Comments : The Red String of Fate (A Sean-ian Sonnet)

  • 17 years ago

    by Natalie

    I liked 'Being my girl was her desinty' Sounds cute lol

    But as for the poem, I really liked it. You did really good on the rhyming aswell. It didn't seem off to me. But I dunno if it should be in this section or the love section. It's like a bit of both?
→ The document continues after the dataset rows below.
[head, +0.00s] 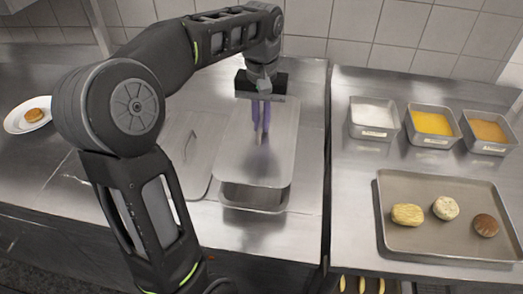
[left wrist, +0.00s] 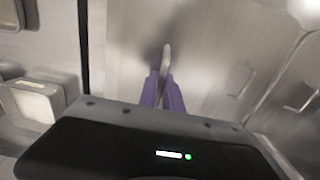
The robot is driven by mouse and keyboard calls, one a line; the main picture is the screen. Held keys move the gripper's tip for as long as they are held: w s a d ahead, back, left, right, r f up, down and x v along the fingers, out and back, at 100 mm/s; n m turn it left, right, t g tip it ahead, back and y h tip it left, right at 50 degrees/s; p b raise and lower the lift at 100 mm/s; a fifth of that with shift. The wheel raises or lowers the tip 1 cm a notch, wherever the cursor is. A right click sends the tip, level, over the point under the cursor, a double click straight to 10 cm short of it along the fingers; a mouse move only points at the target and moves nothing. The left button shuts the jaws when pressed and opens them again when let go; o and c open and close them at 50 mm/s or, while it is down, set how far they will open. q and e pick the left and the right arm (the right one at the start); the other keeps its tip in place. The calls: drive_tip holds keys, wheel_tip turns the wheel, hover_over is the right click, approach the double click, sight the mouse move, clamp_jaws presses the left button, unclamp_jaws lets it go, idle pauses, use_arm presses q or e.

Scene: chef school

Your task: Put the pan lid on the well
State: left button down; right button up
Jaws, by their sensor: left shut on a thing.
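The pan lid (head: 277,168) is a flat grey metal sheet with an upright handle. My left gripper (head: 261,122) has its purple fingers shut on that handle; the left wrist view shows the fingers (left wrist: 163,90) on either side of the handle (left wrist: 167,58), with the lid (left wrist: 125,45) beneath. The well (head: 255,197) is a rectangular metal opening in the counter under the lid. Its front part shows below the lid's near edge, and the rest is hidden. The lid looks slightly above the well; contact at the far side cannot be told. My right gripper is not in view.
Another flat lid with a handle (head: 186,148) lies just left of the well. On the right counter stand several metal containers (head: 432,124) and a tray (head: 435,190) with three food pieces. A plate (head: 22,121) is at far left. A tiled wall rises behind.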

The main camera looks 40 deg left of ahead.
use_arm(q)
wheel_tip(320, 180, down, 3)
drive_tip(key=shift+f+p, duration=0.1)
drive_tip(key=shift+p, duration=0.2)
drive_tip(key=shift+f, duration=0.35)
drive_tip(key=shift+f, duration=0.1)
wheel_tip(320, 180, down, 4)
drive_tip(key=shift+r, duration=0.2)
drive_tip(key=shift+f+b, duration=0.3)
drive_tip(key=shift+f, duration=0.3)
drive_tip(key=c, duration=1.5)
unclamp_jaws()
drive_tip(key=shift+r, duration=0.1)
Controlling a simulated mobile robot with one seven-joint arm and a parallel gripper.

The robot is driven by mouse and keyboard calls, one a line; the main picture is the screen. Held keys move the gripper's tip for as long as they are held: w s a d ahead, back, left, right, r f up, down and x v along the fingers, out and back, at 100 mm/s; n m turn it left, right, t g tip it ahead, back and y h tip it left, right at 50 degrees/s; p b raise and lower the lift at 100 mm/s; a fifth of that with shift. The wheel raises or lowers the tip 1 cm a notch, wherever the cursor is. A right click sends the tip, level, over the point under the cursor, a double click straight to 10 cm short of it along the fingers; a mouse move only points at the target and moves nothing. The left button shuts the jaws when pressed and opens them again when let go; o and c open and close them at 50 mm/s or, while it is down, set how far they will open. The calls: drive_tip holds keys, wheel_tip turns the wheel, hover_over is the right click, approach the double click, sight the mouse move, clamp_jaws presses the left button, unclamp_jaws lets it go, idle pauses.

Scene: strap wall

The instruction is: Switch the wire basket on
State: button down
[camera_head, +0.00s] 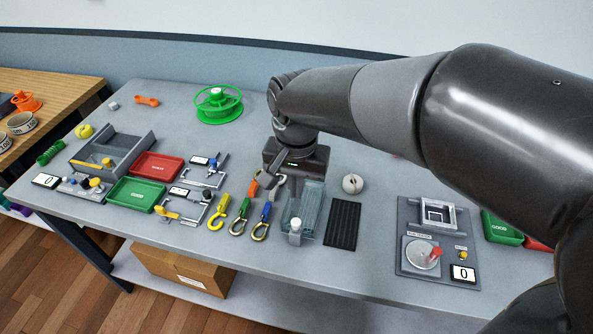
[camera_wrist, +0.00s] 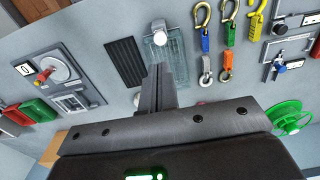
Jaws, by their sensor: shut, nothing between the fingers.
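A see-through, bluish ribbed bin (camera_head: 309,204) on the bench is the thing most like a wire basket; I cannot tell for sure that it is one. A white round-topped piece (camera_head: 295,226) stands at its front. In the wrist view the bin (camera_wrist: 158,52) lies just beyond my fingertips, with the white piece (camera_wrist: 159,27) at its far end. I see no clear switch on it.
Yellow, green and blue hooks (camera_head: 239,217) lie left of the bin. A black ribbed mat (camera_head: 343,224) and a white ball (camera_head: 352,184) are to its right. A grey dial panel (camera_head: 408,263) stands farther right. A green reel (camera_head: 219,107) sits behind left.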

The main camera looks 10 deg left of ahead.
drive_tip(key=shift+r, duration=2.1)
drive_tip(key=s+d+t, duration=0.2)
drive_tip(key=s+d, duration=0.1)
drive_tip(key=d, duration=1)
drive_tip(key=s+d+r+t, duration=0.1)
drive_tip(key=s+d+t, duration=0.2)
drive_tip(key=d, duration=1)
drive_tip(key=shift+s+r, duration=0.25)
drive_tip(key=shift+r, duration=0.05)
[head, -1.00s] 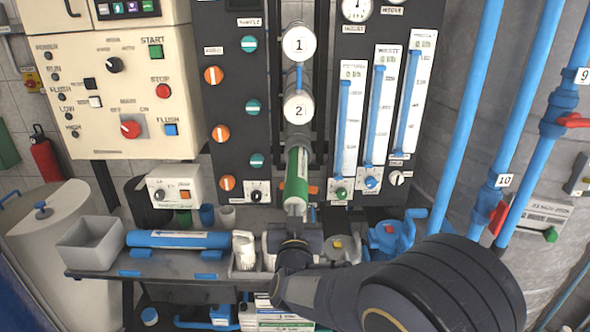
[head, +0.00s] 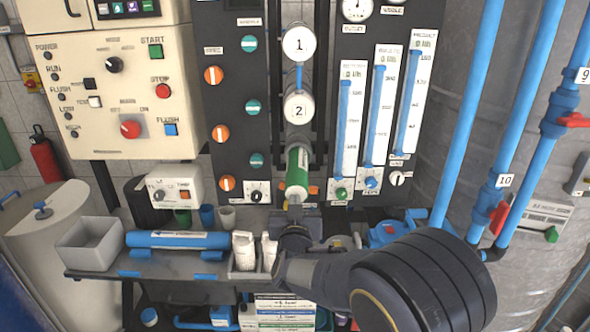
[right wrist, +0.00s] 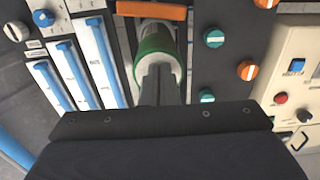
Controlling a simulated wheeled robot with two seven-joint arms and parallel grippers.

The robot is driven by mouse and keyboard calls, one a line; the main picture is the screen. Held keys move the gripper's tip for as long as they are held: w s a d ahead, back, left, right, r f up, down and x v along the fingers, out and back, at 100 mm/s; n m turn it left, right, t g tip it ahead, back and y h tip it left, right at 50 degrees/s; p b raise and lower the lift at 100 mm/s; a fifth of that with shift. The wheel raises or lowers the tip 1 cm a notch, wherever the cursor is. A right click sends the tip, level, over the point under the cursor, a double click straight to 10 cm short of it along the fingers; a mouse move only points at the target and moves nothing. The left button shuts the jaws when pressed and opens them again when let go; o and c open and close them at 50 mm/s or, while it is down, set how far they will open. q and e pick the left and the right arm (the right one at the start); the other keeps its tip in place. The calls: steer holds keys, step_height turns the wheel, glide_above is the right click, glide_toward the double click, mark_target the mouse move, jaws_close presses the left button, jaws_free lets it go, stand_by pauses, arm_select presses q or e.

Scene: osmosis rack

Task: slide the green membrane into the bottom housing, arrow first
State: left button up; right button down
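The green membrane (head: 301,172) is a green tube with a white stripe and pale end. It points up and away, in line with the bottom housing (head: 297,138), a grey tube below the caps marked 1 and 2. Its far end meets the housing mouth; how deep it sits is hard to tell. My right gripper (head: 295,211) is shut on the near end. In the right wrist view, the closed fingers (right wrist: 160,85) meet at the middle of the membrane's end (right wrist: 154,52). No arrow on the green membrane is readable. My left gripper is not in view.
A blue membrane (head: 178,240) with an arrow label lies on the bench, beside a grey bin (head: 90,245) and white bottles (head: 244,252). Flow meters (head: 377,120) stand right of the housings, a valve panel (head: 232,120) left. An orange handle (right wrist: 152,11) shows near the membrane.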

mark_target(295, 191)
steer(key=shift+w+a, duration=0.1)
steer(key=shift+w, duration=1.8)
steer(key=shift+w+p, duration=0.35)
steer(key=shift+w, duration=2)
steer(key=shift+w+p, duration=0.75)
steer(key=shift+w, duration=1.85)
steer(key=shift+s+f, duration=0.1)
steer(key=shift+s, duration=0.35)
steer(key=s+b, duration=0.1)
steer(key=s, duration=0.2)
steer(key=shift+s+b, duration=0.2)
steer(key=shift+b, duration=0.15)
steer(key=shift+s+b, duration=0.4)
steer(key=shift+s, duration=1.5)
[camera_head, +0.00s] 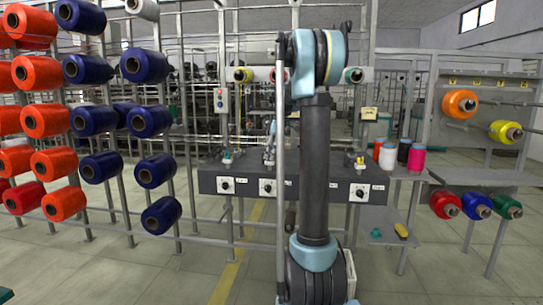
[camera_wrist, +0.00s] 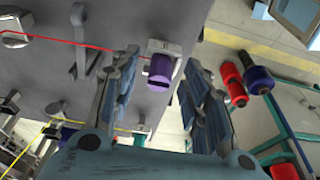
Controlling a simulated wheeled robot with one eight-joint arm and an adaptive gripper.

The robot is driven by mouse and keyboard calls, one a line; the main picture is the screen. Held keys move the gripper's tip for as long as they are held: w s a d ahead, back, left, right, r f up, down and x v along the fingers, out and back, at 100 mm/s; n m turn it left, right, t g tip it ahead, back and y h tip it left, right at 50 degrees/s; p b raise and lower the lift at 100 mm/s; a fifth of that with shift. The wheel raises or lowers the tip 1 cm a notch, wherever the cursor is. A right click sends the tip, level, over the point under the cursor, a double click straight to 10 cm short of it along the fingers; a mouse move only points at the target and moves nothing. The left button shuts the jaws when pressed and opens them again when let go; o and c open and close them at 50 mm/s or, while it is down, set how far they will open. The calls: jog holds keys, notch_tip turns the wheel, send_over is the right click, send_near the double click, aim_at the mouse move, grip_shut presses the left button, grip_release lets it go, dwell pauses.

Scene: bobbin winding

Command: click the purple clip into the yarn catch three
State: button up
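In the wrist view, a purple clip (camera_wrist: 160,71) sits at the lower edge of a small metal bracket (camera_wrist: 171,47), likely a yarn catch, on the grey machine face. I cannot tell how firmly it is seated, and no number shows on the bracket. My gripper (camera_wrist: 159,62) is open, with one finger on each side of the clip and visible gaps to both. A red yarn (camera_wrist: 75,43) runs from the left to the bracket. In the head view, my arm hides the middle of the grey machine bench (camera_head: 235,180), and the clip cannot be made out.
A yellow yarn (camera_wrist: 85,123) crosses the wrist view's lower left. Orange bobbins (camera_head: 60,163) and blue bobbins (camera_head: 155,170) fill the left rack. Cones (camera_head: 404,151) stand on a shelf right of the bench. More bobbins (camera_head: 460,104) hang on the right rack. Floor is clear at front right.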

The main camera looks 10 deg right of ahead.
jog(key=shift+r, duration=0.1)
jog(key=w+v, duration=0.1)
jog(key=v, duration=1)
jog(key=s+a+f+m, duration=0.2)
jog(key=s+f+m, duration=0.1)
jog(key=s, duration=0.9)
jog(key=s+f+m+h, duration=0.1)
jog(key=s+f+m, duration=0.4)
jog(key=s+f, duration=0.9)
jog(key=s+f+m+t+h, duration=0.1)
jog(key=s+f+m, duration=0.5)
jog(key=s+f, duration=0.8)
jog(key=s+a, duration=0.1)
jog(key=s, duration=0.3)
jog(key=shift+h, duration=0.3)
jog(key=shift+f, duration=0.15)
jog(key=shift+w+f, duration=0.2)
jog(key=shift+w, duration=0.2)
    Really good poem though. It was..interesting. 5/5 =)

    `Taleee. xx.

  • 17 years ago

    by Sondos

    I prefer, the line you already have, i don't the girl thing makes it sound a bit tacky and that's beneath you. Just my voews

    I love this poem and words are so beautifully put togethor. About a section, i'd say stick it in the love section but honestly this is a poem to be proud of.
    Sondos

  • 17 years ago

    by Kim

    This is an enchanting write. I loved the imagery and the lines
    "So I stole a spark of sacred fire;
    spun myself a sanctimonious spell."
    Those lines really touched a darker part of love, one that would do anything.

    I think that the last line you have now is a perfect ending. As Sondos mentionned, the other makes it seem tacky. I also think this should stay in the love section. It shows love in a different slant than most poems and that, itself, makes the poem intruging.

    A beautiful poem with beautiful penmenship. Well done!

  • 17 years ago

    by Oceansoul

    I love sonnets, just the fact that one can make a poem of 10 syllables every line,well, gotta be a good writer to do it, love the poem
    but, isn't a sonnet supposed to be only 14 lines?

  • 17 years ago

    by Aken Sol

    Line already for sure.

    Aken Sol

  • 17 years ago

    by Jessica

    Wow.. that was a little dark.. hehe.. i think you should maybe put it in the dark section.. because although it is about love, it is a little scary.. lol.. great write though! the emotion was clear and i like your "sean-ian sonnet".. and finally, i liked the second last line better as i felt it was more simple.. short & sweet.. 5/5

  • 17 years ago

    by NannO

    Absutely amazing.. i reli liked the words u put in.. ur 3rd stanza i think was the best.. gave the poem an obsessive feel.. i think u shud put it in dark poems.. tho its bout love, but thats not the first thing that comes to mind when i think "love poems".. (i think it shud be put in its own category :P) jk.. i also like the part where u included the title.. it was very powerful, too..

    the way u ended it is better than the alternate.. the other one sounds clichéd.. and doesnt match with the words in the poem..

    keep up the talent
    take care
    NannO

  • 17 years ago

    by Miss Megan

    Amazing poem.
    very touching and deep.
    i like the line you already have better.
    the one wbout the girl was a bit tacky.
    but that's just my opinion.
    very pwerful and meaningful.
    keep up the beautiful work.
    yours truly,
    meg.

  • 17 years ago

    by Twisted Heart

    I like the line you have used. As for where to put it. Leave it where it is. It portrays a dark kind of wanting and desire to do whatever it takes to get it. Very well written.

  • 17 years ago

    by Hannah

    Being my girl was her destiny is much better...the other one made me have to reread it to make sure it was right i don't think you should put him her and out of know where will....just a thought...otherwise i think it's kayoot and yet deep and shit...i liked it..

  • 17 years ago

    by SCARECROW

    In my opinion you need not make changes, this poem is wonderful just as you have written it. I would also like to add, if I may, that the line "that far surpassing Will is Destiny" has a much greater (and lovely) effect than "that being my girl was her destiny".